Em 1980 a estratégia ocupava apenas 4% da área cultivada, tendo alcançado 36% na última safra. Mas a crescente instabilidade climática vem deixando este revezamento cada vez mais incerto.

Em 2025, enquanto a chuva atrasou a retirada da oleaginosa em MT, em MS a demora foi causada pela seca. Nos dois casos o milho foi prejudicado, levando insegurança sobre os resultados dos grãos.

“Estou ficando cada vez mais preocupado com isso, porque tem 35 anos que nós estamos falando. As emissões não estão diminuindo e os riscos e as perdas na agricultura estão aumentando. Foram mais de R$ 300 bilhões de perda na agricultura brasileira e olha o que está acontecendo este ano: de novo perdas na agricultura”, afirma Assad.

Adaptação

Diante deste cenário, como se pode pensar no futuro da agricultura? Para evitar a piora, Assad defende que o produtor incorpore técnicas que permitam gerar mais carbono no solo, reduzam a evapotranspiração e mantenham a água no solo. O plantio direto sustentável, o uso de plantas de cobertura para retenção de umidade e a integração lavoura-pecuária-floresta (ILPF) são só alguns exemplos de como isso pode ser feito.

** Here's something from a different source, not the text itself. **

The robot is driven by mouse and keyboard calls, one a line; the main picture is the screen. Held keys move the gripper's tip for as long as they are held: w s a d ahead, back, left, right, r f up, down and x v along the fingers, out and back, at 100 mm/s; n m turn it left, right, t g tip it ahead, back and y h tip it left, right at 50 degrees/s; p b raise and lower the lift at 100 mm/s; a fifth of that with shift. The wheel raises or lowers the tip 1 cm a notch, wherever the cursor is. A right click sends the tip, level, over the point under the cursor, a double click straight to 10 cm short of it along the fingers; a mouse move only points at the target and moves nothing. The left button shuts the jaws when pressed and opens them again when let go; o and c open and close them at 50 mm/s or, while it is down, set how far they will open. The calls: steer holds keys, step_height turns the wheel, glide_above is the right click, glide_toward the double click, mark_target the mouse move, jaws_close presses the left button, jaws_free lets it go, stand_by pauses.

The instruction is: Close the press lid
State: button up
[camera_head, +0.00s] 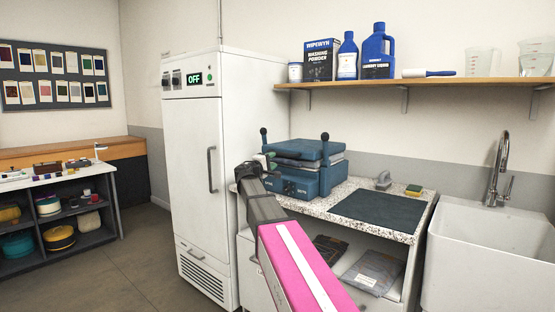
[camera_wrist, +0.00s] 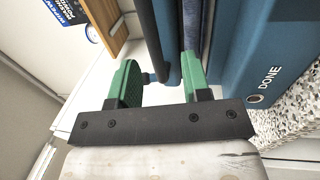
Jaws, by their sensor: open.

“Eu, particularmente, defendo muito integração lavoura-pecuária, mas defendo mais ainda integração lavoura pecuária floresta. No meu entendimento, nessa situação de crise, este será este será o futuro da nossa agricultura. Não podemos fechar os olhos para isso. É preciso ser mais efetivo nessas iniciativas sustentáveis”, conclui.